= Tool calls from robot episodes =
+ + + +
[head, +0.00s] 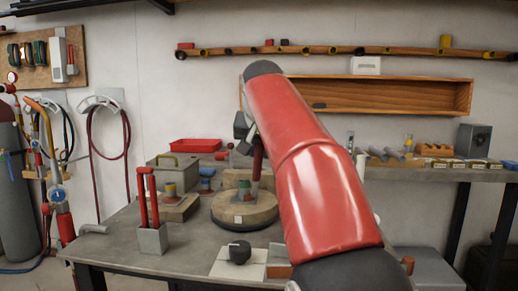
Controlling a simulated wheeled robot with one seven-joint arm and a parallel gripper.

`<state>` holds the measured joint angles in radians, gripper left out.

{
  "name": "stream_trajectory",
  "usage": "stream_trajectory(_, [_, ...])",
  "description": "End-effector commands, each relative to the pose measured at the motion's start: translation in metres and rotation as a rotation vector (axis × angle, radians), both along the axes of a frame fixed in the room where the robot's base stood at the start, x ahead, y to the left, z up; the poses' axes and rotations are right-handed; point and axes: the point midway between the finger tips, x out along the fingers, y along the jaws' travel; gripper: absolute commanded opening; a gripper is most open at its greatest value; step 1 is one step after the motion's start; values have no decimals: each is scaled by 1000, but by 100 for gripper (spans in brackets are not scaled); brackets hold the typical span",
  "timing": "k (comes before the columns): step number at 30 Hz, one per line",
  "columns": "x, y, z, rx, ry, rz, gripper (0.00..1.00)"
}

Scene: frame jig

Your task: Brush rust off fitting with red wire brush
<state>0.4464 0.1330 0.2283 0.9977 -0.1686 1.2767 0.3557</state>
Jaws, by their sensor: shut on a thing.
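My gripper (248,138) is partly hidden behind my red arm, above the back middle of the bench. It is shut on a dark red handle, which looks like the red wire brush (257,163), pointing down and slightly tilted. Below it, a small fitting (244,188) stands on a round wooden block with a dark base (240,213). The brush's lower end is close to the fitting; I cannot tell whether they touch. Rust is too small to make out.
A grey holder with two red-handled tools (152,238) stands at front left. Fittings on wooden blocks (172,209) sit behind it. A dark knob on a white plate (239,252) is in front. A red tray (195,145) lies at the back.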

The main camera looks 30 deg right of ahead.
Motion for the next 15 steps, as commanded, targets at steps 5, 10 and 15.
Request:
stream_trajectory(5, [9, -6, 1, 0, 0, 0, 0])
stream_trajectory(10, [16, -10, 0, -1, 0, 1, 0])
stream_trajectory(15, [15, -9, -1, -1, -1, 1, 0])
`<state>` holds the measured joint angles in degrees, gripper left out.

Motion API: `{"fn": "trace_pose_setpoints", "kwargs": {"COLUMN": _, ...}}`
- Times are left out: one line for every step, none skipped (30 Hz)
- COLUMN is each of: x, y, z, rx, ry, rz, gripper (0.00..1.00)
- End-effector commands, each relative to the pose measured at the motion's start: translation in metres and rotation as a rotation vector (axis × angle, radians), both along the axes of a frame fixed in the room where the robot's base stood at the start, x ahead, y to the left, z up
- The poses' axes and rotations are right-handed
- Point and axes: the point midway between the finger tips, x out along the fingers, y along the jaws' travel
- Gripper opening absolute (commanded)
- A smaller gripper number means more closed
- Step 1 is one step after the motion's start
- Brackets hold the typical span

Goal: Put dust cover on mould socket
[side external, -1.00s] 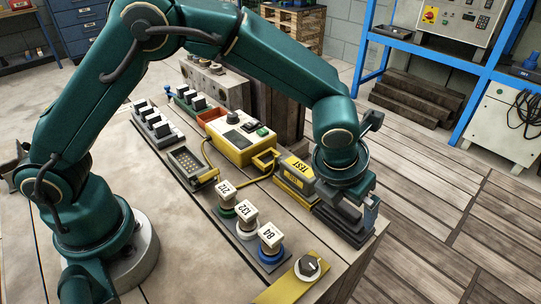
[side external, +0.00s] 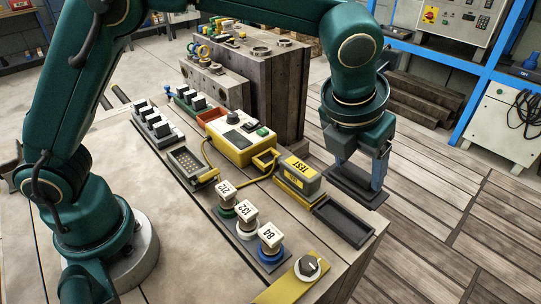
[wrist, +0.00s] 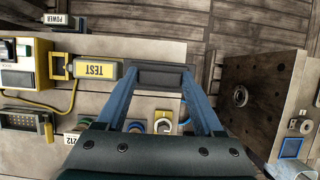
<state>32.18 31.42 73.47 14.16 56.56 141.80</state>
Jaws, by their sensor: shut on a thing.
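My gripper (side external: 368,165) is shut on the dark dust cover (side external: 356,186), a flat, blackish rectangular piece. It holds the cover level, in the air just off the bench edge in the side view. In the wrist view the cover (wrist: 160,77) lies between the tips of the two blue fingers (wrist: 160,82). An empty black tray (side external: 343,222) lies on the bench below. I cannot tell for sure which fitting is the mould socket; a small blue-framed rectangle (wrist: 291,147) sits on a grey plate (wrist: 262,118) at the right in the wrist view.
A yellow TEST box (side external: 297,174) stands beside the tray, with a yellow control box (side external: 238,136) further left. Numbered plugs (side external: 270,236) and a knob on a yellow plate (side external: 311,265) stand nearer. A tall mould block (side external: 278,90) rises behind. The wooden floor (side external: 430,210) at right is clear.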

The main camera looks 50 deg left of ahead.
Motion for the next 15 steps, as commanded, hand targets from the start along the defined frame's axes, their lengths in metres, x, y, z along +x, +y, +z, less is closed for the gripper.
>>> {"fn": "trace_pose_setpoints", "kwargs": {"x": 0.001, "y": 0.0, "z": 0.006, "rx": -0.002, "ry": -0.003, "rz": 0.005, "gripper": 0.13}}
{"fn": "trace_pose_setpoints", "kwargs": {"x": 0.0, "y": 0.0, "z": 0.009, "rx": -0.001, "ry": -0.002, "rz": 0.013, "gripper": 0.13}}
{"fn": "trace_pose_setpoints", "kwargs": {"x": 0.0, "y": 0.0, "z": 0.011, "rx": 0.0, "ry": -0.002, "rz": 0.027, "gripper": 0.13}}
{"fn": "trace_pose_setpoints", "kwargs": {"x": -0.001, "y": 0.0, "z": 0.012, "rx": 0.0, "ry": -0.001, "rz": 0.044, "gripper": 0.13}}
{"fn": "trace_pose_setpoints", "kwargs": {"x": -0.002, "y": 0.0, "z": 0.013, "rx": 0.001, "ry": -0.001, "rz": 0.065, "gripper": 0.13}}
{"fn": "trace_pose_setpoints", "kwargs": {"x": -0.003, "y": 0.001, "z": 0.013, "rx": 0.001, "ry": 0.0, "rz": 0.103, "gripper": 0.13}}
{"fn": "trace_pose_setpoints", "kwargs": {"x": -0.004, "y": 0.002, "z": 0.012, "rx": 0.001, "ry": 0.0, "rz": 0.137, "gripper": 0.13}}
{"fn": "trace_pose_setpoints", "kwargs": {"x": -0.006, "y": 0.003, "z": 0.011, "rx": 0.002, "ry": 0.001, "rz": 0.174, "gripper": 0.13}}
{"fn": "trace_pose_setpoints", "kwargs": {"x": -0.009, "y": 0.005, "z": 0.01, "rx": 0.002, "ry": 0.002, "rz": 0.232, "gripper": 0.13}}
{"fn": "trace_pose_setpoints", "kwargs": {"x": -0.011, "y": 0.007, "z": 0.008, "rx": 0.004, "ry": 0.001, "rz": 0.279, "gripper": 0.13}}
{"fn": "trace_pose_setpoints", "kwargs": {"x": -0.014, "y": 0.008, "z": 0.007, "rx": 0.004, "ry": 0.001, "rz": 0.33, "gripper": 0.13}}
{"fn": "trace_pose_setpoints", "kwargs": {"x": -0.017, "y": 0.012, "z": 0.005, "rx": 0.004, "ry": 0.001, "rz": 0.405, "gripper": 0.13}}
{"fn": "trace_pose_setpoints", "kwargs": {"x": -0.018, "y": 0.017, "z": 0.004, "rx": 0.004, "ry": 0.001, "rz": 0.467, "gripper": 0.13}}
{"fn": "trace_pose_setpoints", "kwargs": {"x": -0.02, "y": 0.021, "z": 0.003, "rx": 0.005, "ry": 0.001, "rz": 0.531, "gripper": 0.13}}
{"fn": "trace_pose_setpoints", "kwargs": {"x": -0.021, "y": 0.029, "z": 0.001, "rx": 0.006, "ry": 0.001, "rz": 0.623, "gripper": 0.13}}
+ + + +
= TASK STATEMENT =
From the data above, copy each line that has the string "angles".

= FULL ANSWER =
`<state>` holds the measured joint angles in radians, gripper left out.
`<state>` holds the measured joint angles in degrees, gripper left out.

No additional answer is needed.